** Begin **

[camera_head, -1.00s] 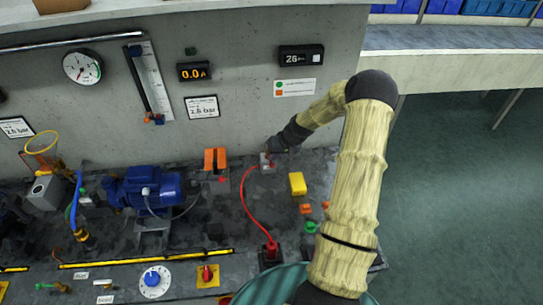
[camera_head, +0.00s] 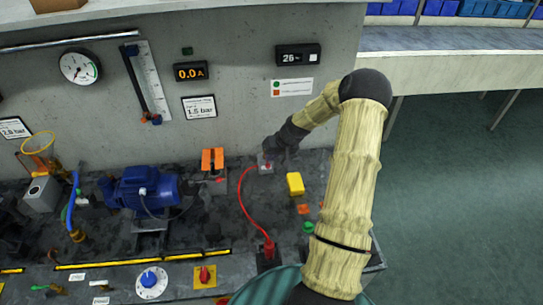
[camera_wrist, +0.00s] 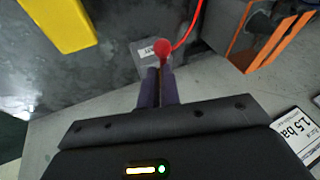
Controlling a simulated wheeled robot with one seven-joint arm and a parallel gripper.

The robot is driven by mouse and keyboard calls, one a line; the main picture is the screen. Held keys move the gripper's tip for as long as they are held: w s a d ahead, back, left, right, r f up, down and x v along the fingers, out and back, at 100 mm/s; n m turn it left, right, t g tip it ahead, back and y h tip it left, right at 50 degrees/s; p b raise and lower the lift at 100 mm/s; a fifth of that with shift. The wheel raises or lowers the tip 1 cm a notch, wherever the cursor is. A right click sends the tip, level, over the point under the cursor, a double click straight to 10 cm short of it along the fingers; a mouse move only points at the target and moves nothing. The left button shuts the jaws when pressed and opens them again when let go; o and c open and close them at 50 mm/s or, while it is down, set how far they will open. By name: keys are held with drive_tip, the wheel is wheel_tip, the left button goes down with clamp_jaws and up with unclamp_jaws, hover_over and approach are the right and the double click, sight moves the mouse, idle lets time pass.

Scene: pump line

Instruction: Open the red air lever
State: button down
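A red round knob or plug (camera_wrist: 164,47) sits at a small grey block (camera_wrist: 150,56) with a white label, just beyond my fingertips in the wrist view. A red cable or hose rises close beside it. I cannot tell whether this red piece is the air lever. My gripper (camera_wrist: 161,72) has its two dark fingers close together with only a thin gap. The tips reach the near side of the red piece; contact is unclear. In the head view my gripper (camera_head: 269,156) is at the same grey block, and the red hose (camera_head: 244,202) curves down to a red plug (camera_head: 269,247).
A yellow box (camera_head: 295,184) lies right of the block, an orange bracket (camera_head: 213,160) left. A blue motor (camera_head: 143,187) stands further left. A red switch on a yellow plate (camera_head: 204,276) and a blue dial (camera_head: 150,282) are at the front. The grey wall rises behind.

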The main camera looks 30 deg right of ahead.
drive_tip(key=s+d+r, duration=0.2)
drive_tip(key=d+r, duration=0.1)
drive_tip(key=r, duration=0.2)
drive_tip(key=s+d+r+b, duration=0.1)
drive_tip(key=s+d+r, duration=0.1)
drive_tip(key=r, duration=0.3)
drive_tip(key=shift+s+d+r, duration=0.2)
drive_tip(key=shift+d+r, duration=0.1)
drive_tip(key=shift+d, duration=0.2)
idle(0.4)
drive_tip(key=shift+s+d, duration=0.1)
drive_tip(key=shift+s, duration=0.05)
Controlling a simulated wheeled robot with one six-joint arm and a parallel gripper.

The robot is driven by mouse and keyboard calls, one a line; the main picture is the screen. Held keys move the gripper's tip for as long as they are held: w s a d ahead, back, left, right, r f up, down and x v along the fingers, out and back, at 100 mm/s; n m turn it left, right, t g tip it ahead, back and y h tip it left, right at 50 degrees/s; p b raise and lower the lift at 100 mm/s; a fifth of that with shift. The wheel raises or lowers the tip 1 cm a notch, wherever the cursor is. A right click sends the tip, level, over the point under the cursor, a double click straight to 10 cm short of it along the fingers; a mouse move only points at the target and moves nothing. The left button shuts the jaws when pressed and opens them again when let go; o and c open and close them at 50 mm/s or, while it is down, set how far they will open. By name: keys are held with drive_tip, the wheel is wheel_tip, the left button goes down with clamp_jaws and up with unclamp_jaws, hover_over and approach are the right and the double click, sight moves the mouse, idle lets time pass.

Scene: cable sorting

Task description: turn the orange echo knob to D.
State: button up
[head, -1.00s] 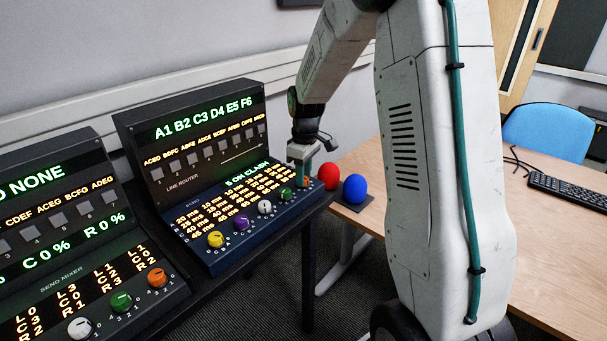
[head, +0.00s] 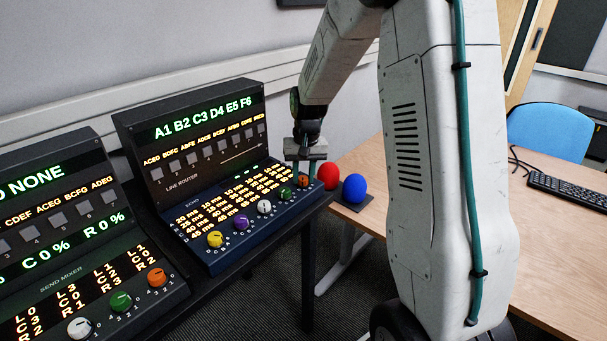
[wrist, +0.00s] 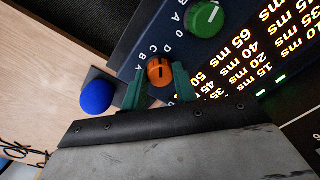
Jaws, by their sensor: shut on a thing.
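The orange echo knob (head: 303,181) is at the right end of the knob row on the blue echo panel (head: 262,218). In the wrist view the orange knob (wrist: 159,71) has a dark pointer line, with small letters beside it. I cannot tell for sure which letter the pointer marks. My gripper (head: 303,173) reaches down from above, its green fingers (wrist: 160,88) on either side of the knob, shut on it. The fingers partly hide the knob and its letters.
The green knob (head: 286,193) is close on the left, with white (head: 264,207), purple (head: 240,222) and yellow (head: 216,239) knobs beyond. A red ball (head: 328,176) and a blue ball (head: 354,188) stand close on the right. The send mixer (head: 150,310) is at the left.

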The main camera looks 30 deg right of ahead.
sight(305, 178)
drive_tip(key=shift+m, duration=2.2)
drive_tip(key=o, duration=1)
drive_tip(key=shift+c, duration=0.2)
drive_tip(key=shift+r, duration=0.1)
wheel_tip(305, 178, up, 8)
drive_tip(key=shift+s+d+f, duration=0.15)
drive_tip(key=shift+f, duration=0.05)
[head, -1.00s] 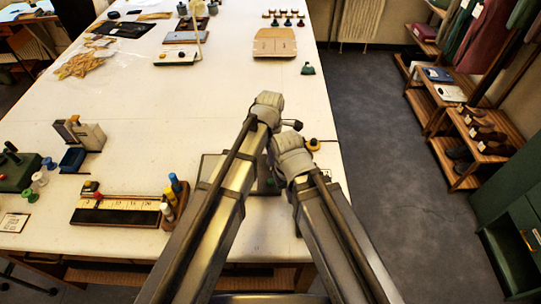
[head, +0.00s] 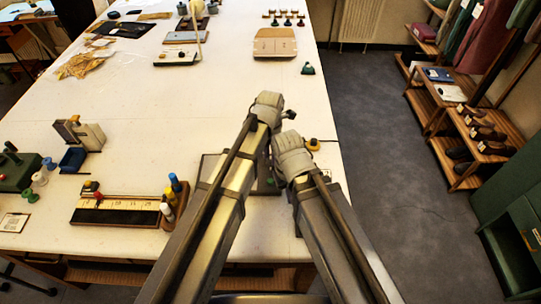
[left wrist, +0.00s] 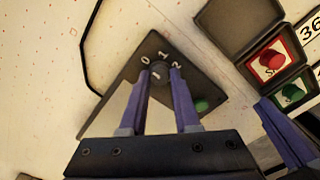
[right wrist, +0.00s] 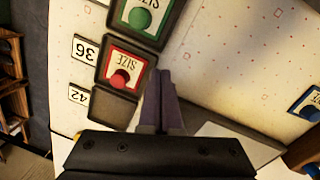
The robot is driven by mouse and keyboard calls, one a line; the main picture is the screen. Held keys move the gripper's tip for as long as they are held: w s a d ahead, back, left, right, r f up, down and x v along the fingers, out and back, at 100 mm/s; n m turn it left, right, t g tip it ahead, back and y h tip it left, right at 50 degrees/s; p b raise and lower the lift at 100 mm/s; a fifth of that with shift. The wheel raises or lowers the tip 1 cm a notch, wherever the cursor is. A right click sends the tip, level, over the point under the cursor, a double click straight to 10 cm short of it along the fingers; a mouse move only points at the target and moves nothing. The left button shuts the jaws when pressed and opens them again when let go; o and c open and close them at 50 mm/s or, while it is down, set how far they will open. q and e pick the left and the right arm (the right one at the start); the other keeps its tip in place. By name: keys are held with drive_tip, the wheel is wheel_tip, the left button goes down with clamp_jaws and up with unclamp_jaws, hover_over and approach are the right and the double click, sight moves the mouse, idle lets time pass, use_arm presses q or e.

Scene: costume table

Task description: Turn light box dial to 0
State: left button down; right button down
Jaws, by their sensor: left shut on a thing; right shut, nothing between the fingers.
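The light box (left wrist: 122,85) is a dark panel with a pale plate, seen in the left wrist view. Its round dark dial (left wrist: 158,70) sits among the marks 0, 1 and 2. My left gripper (left wrist: 161,82) is shut on the dial, one finger on each side. I cannot make out clearly which mark the dial points at. In the head view my arms hide most of the box, but an edge (head: 209,166) shows. My right gripper (right wrist: 163,75) is shut and empty, near the size boxes in the right wrist view.
In the right wrist view, a red-button size box (right wrist: 122,72) and a green-button one (right wrist: 142,17) are close to my right gripper. A ruler tray (head: 118,211) with bottles beside it stands left of my arms. The middle of the white table (head: 190,105) is clear.

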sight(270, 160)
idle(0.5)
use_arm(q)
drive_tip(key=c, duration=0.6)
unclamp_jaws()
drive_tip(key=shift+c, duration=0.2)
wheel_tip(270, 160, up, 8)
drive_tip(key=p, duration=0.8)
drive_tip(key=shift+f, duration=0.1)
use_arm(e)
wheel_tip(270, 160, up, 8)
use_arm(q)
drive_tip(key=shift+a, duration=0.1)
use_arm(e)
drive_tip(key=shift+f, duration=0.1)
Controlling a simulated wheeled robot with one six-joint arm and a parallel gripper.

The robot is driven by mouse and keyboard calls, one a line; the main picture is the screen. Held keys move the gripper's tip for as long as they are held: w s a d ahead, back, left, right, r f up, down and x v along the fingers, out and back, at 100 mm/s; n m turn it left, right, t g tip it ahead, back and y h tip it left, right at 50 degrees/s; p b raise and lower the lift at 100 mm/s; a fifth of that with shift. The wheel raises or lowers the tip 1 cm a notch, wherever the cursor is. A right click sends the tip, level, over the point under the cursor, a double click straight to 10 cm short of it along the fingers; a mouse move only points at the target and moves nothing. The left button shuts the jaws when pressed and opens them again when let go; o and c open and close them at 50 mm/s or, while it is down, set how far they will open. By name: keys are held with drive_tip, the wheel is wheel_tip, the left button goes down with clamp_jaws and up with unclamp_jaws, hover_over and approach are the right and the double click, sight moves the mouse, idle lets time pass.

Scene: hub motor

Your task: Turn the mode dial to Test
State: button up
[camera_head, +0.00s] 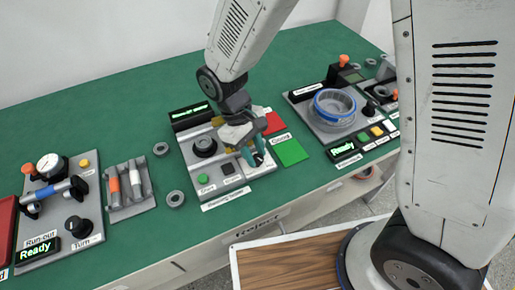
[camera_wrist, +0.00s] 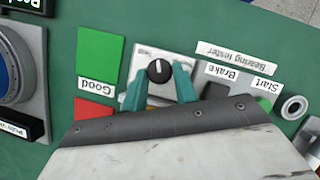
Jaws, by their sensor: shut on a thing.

** End **

Begin with the first line of the records and repeat every line up to the one with "Instruction: Open the red air lever", counting that line too. Pictures are not part of the copy.

[camera_head, -1.00s] 
[camera_head, +0.00s] 
[camera_wrist, +0.00s] 
Controlling a simulated wheeled robot with one seven-joint arm and a parallel gripper.

The robot is driven by mouse and keyboard calls, one a line; the main picture is the screen. Held keys move the gripper's tip for as long as they are held: w s a d ahead, back, left, right, r f up, down and x v along the fingers, out and back, at 100 mm/s; n m turn it left, right, t g tip it ahead, back and y h tip it left, right at 50 degrees/s; p b raise and lower the lift at 100 mm/s; a fifth of that with shift. The wheel raises or lowers the tip 1 cm a notch, wherever the cursor is. A right click sends the tip, level, over the point under the cursor, a double click straight to 10 cm short of it along the fingers; a mouse move only points at the target and moves nothing. The left button shuts the jaws when pressed and opens them again when let go; o and c open and close them at 50 mm/s or, while it is down, set how far they will open. By name: keys are held with drive_tip, the wheel is wheel_tip, the left button goes down with clamp_jaws and up with unclamp_jaws, hover_over and approach are the right and the double click, sight moves the mouse, idle lets time pass.

Scene: pump line

Instruction: Open the red air lever

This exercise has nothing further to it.